**** Data shown
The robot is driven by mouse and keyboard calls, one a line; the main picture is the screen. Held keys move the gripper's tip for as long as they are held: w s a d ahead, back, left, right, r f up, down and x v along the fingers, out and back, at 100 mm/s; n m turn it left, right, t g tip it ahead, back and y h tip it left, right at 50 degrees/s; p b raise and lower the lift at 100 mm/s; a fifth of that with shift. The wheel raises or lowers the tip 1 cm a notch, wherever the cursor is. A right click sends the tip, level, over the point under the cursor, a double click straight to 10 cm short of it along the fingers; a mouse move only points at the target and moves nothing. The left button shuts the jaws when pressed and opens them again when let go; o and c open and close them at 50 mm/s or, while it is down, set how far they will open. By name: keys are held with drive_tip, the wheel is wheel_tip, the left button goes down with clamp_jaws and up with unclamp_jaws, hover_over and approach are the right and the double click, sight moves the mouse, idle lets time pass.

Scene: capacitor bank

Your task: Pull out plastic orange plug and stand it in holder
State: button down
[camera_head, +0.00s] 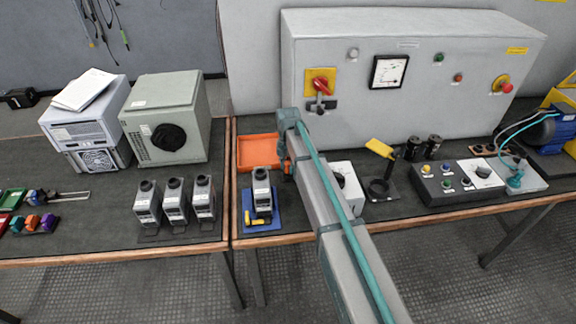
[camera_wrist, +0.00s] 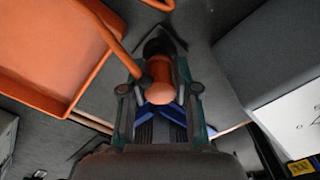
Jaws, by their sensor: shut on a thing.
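The orange plug (camera_wrist: 161,72) is in the wrist view, with a rounded orange end towards the camera and a dark part (camera_wrist: 158,46) beyond it. My gripper (camera_wrist: 160,92) is shut on the plug, one finger on each side. In the head view my gripper (camera_head: 285,160) is at the end of my arm, just right of the orange tray, and mostly hidden by the arm. I cannot tell whether the plug sits in anything there.
The orange tray (camera_head: 258,136) lies close on the left; it also shows in the wrist view (camera_wrist: 40,62). A grey capacitor (camera_head: 262,192) stands on a blue base in front of it. The large control cabinet (camera_head: 430,110) stands behind. A white box (camera_head: 346,184) is right of my arm.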

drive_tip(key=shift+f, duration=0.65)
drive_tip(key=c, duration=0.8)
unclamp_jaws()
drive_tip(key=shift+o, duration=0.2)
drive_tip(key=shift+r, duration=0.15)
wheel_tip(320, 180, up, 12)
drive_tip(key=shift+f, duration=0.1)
********
__Stated goal__.
With the pictures left out, transcribe the material exactly.

__Result of this exercise__.
The robot is driven by mouse and keyboard calls, one a line; the main picture is the screen. Held keys move the gripper's tip for as long as they are held: w s a d ahead, back, left, right, r f up, down and x v along the fingers, out and back, at 100 mm/s; n m turn it left, right, t g tip it ahead, back and y h tip it left, right at 50 degrees/s; p b raise and lower the lift at 100 mm/s; a fifth of that with shift. The wheel raises or lowers the tip 1 cm a notch, wherever the cursor is. A right click sends the tip, level, over the point under the cursor, a double click straight to 10 cm short of it along the fingers; a mouse move only points at the target and moves nothing. The left button shuts the jaws when pressed and opens them again when let go; o and c open and close them at 50 mm/s or, while it is down, set how far they will open. By name: keys are held with drive_tip, the wheel is wheel_tip, the left button goes down with clamp_jaws and up with unclamp_jaws, hover_over and approach are the right and the double click, sight moves the mouse, idle lets time pass.

Scene: capacitor bank

Your task: Pull out plastic orange plug and stand it in holder
State: button down
[camera_head, +0.00s] 
[camera_wrist, +0.00s] 
Jaws, by their sensor: shut on a thing.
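The orange plug (camera_wrist: 161,72) is in the wrist view, with a rounded orange end towards the camera and a dark part (camera_wrist: 158,46) beyond it. My gripper (camera_wrist: 160,92) is shut on the plug, one finger on each side. In the head view my gripper (camera_head: 285,160) is at the end of my arm, just right of the orange tray, and mostly hidden by the arm. I cannot tell whether the plug sits in anything there.
The orange tray (camera_head: 258,136) lies close on the left; it also shows in the wrist view (camera_wrist: 40,62). A grey capacitor (camera_head: 262,192) stands on a blue base in front of it. The large control cabinet (camera_head: 430,110) stands behind. A white box (camera_head: 346,184) is right of my arm.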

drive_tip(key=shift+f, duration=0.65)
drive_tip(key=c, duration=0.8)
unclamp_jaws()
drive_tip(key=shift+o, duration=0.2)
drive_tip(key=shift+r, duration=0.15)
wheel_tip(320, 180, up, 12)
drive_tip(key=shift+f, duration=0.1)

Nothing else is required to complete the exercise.